Cover photo courtesy of the NDC Partnership

Stakeholder engagement is vital for effective climate action, acting as a driving force for enhancing and implementing Nationally Determined Contributions (NDCs).  

To achieve transformative change, governments are increasingly embracing a whole-of-society approach to inclusive stakeholder engagement. This method seeks to boost involvement and contributions to climate action while prioritizing institutional arrangements and cultivating meaningful relationships among stakeholders.
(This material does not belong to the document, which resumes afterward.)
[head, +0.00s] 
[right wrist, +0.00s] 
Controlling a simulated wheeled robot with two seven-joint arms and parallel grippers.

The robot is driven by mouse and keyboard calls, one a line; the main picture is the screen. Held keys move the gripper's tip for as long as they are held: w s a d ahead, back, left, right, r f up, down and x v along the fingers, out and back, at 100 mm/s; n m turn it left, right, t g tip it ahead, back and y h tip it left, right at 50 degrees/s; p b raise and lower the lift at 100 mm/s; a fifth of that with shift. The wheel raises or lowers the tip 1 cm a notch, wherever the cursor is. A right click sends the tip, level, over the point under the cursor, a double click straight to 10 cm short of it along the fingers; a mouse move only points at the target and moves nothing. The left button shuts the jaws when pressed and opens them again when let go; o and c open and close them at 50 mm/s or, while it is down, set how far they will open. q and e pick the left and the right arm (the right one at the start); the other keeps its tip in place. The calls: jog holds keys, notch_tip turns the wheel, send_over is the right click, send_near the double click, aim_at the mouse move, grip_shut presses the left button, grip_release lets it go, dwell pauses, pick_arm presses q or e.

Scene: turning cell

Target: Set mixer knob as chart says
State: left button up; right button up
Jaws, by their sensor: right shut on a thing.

By leveraging existing capacities, inclusive engagement can foster commitments from actors new to climate action, embed climate priorities within stakeholders' commitments and ensure policies are just, fair and respectful of human rights. 

The NDC Partnership has received over 800 requests for stakeholder-engagement related support, as national governments seek to adopt more rigorous and holistic approaches to mainstreaming climate ambition and action on both a national and local level.  

In response, and alongside direct in-country support, the Partnership recently published a new Best Practice Brief to provide guidance and examples on how to apply a whole-of-society approach to effectively engage stakeholders in the enhancement, planning and implementation of NDCs. 

Recognizing that achieving ambitious climate policy goals requires public acceptance, political will and capacity building within government and society, the whole-of-society approach involves engaging diverse stakeholders at multiple levels and across various sectors.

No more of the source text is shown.